* **EXERCISE**
Tell me how many lines hold "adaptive", please, using only the number.

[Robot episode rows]
** Begin **

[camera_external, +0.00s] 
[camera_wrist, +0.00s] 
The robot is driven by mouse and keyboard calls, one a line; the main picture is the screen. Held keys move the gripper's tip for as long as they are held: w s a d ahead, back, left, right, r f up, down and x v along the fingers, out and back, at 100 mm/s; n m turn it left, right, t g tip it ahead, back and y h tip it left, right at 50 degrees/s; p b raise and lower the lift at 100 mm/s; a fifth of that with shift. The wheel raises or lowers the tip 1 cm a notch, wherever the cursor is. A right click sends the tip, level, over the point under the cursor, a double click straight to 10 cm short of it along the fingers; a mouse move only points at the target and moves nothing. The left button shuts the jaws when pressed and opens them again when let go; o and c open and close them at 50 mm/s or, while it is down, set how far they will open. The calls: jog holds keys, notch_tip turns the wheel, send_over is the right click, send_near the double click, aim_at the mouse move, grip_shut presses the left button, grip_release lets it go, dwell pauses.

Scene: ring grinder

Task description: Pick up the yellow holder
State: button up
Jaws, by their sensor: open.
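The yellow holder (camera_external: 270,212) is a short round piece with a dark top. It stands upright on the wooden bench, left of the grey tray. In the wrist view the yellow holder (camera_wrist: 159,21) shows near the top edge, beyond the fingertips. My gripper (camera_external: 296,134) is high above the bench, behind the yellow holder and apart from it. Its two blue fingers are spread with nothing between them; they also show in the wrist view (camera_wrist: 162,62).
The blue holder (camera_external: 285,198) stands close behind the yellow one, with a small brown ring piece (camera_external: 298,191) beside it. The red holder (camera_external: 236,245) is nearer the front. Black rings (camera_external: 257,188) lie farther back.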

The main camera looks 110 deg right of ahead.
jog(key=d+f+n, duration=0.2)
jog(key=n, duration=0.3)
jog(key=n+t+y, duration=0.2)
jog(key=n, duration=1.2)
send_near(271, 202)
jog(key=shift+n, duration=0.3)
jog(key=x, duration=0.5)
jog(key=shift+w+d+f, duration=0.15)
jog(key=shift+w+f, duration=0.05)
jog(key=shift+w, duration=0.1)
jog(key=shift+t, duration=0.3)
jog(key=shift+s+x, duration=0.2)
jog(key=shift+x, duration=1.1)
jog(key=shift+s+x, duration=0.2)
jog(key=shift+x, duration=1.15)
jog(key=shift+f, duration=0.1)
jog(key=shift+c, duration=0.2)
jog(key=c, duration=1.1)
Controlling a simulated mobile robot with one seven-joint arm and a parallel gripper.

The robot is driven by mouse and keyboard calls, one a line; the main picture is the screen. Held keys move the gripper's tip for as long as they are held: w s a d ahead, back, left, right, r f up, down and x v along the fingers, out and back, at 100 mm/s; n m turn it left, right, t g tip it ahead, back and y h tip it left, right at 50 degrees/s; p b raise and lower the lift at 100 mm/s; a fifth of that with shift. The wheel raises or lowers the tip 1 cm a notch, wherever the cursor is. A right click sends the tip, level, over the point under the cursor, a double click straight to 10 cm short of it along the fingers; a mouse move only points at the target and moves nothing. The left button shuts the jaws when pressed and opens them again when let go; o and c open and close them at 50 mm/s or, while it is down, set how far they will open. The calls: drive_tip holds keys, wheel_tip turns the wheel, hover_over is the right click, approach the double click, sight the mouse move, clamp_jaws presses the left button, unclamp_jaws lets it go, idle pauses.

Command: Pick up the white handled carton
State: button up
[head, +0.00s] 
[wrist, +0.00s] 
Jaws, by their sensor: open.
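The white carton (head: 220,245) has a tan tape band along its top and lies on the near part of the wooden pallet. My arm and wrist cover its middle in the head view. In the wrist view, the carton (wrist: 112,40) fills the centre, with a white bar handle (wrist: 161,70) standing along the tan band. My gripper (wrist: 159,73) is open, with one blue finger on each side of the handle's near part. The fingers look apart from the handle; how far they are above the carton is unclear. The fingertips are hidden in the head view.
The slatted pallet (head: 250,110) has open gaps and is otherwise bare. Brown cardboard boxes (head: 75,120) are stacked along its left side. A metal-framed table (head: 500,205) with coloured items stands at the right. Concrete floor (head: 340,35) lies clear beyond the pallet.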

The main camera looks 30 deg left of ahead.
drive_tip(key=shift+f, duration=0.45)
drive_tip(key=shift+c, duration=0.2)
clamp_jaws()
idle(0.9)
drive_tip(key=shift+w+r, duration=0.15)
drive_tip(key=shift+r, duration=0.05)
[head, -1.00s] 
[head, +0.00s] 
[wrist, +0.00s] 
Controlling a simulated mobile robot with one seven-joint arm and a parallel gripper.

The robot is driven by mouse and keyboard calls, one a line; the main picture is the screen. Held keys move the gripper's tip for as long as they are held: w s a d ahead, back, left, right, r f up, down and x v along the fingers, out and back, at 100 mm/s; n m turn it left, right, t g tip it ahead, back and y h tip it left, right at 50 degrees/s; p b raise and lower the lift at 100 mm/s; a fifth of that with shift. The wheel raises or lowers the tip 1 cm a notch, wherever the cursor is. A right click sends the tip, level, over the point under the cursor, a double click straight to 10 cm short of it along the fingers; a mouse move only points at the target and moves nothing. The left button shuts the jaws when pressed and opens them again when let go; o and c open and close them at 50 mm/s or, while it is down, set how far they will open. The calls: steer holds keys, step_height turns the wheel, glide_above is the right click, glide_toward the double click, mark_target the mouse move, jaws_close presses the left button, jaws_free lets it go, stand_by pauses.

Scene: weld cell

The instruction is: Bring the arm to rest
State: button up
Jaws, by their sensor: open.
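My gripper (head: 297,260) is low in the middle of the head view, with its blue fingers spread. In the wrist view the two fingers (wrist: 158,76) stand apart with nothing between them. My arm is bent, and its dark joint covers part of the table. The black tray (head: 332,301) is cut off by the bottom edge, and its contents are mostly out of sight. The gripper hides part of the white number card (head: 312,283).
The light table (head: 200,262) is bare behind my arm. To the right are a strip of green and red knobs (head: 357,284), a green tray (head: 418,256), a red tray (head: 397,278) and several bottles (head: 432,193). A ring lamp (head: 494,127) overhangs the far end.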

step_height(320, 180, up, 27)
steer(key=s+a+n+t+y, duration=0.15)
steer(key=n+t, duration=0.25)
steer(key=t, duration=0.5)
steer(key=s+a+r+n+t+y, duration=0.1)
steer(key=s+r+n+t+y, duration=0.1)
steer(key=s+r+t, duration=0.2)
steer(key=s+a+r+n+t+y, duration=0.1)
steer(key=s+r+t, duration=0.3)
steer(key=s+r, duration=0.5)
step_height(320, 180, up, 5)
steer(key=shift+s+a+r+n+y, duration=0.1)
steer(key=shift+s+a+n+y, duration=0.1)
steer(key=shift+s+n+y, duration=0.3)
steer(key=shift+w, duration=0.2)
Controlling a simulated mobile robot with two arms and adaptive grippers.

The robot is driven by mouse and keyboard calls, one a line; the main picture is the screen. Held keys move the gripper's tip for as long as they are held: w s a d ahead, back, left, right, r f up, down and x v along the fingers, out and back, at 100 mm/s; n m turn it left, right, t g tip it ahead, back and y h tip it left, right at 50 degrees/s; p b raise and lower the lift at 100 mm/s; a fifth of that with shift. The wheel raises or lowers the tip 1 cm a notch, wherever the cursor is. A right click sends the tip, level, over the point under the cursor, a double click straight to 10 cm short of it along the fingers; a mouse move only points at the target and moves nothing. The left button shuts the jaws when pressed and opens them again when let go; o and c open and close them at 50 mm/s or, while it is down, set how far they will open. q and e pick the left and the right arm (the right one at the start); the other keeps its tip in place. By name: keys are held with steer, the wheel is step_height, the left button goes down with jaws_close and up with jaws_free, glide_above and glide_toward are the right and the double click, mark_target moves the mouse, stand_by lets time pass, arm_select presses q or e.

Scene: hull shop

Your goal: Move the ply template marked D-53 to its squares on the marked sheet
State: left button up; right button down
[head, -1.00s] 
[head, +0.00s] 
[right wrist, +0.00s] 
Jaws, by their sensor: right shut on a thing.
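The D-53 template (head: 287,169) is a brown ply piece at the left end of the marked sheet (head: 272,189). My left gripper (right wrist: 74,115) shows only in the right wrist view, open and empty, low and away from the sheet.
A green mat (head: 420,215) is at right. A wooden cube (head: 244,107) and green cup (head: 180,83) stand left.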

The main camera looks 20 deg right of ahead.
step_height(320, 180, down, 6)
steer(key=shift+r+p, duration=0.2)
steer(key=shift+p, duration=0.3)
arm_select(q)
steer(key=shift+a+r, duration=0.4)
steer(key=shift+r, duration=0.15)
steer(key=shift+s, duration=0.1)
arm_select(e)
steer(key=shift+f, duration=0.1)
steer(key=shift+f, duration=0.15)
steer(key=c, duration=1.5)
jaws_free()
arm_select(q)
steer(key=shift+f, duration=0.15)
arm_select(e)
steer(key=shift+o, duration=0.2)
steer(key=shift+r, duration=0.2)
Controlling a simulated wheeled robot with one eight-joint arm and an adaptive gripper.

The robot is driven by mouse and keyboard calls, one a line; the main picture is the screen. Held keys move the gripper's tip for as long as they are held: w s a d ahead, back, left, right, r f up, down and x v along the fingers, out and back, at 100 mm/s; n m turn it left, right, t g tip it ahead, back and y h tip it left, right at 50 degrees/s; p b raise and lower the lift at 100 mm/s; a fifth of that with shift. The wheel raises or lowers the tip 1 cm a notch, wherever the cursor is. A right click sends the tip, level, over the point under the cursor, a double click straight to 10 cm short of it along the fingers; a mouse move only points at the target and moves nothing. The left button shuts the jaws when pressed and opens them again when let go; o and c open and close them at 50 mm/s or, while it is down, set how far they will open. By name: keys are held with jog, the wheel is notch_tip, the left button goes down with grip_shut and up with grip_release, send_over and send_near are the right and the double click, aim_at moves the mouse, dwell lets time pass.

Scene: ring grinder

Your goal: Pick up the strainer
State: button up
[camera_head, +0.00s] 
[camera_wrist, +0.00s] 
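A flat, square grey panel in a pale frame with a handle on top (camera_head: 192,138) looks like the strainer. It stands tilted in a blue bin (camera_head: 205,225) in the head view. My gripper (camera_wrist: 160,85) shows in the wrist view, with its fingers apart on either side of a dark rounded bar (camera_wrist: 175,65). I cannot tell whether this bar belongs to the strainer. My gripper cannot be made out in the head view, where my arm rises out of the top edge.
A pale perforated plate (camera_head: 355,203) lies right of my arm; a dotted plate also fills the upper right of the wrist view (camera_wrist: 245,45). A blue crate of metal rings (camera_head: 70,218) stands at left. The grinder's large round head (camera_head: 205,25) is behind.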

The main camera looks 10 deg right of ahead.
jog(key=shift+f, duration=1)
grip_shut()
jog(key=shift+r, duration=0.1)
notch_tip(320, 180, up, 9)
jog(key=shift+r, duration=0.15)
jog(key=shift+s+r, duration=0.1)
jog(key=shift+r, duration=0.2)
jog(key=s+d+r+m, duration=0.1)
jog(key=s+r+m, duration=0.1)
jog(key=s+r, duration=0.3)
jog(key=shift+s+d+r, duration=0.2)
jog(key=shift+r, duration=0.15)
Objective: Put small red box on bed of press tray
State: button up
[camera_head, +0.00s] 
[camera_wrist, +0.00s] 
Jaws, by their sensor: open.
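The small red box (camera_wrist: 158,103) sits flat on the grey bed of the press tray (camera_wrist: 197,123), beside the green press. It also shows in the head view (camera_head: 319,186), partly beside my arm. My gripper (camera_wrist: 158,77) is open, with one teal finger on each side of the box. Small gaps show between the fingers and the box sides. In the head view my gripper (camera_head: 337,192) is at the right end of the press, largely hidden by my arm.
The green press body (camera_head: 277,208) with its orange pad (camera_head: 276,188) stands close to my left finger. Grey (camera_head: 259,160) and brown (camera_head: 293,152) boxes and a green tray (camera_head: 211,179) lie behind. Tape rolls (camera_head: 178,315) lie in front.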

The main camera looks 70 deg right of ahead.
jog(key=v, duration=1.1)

** End **

* **FINAL RESULT**
2